What remained, and what still defines Alpine, is production. The shop operates three on-site smokehouses and functions first and foremost as a butcher, smokehouse, and sausage maker. From fresh cuts and deli meats to wild game processing, the work is steady, repetitive, and exacting. The shift away from a sit-down restaurant wasn’t a reinvention so much as a narrowing of focus.
Seen in that context, the Kale & Pinkelwurst dinner isn’t a novelty or a sentimental callback. It’s an example of how Alpine keeps its cooking traditions alive now: through occasional, deliberate prepared-food offerings that fit its current model. The format has changed. The food hasn’t.

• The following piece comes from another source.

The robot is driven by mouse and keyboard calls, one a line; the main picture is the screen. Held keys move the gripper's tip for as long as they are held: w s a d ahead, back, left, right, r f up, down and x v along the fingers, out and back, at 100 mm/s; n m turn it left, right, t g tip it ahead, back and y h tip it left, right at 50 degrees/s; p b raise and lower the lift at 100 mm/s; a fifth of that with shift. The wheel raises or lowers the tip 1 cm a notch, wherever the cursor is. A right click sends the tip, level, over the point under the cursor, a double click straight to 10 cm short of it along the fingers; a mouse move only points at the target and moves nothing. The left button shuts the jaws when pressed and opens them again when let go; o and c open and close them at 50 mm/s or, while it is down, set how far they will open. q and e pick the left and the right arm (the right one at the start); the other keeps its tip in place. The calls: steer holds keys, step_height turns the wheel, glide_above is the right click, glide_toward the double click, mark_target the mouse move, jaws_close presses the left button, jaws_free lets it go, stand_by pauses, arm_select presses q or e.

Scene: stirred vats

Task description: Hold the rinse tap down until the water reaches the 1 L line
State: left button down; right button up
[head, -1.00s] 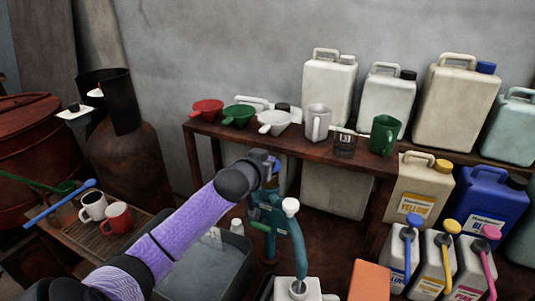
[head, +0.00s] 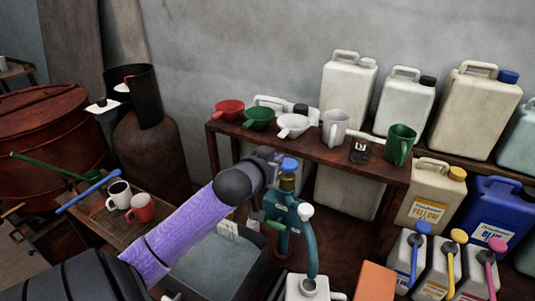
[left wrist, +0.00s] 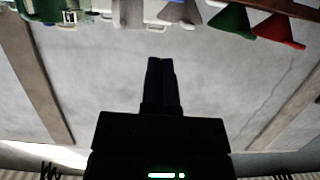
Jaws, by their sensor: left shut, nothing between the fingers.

That confidence is backed by craft. Alpine has earned multiple medals at the DFV-AAMP Quality Competition for Sausage and Ham, an international contest judged against European standards. Gold medals for Bauernwurst and all-beef skinless frankfurters. Additional recognition for liver spread and natural casing franks. These awards measure fundamentals, texture, aroma, flavor, the quiet markers of food made to sustain rather than perform.
Walk into Alpine today, and you see a business that knows its rhythm. Long glass cases filled with fresh roasts, house-made sausages, and smoked meats. Prepared salads and cold cuts shaped by repetition and consistency. Shelves stocked with imported German pantry goods, cookies, pickles, chocolates, the kinds of things people drive out of their way to buy because there’s no easy substitute.
Within the 570 food scene, Alpine occupies a different lane than most restaurants. It isn’t chasing trends or expanding menus. It’s a destination built on trust, a place people return to because they know what they’re getting and why it works. When Alpine offers a prepared dinner, it carries the weight of that expectation.
For two days at the end of January, Grünkohl mit Pinkel returns not as a throwback, but as a practical response to winter. A dish designed for cold weather, made by people who understand both the food and the season it belongs to. In a region that values tradition when it’s earned, that feels less like an announcement and more like an invitation: to eat well, and eat warmly, while winter still has something to say.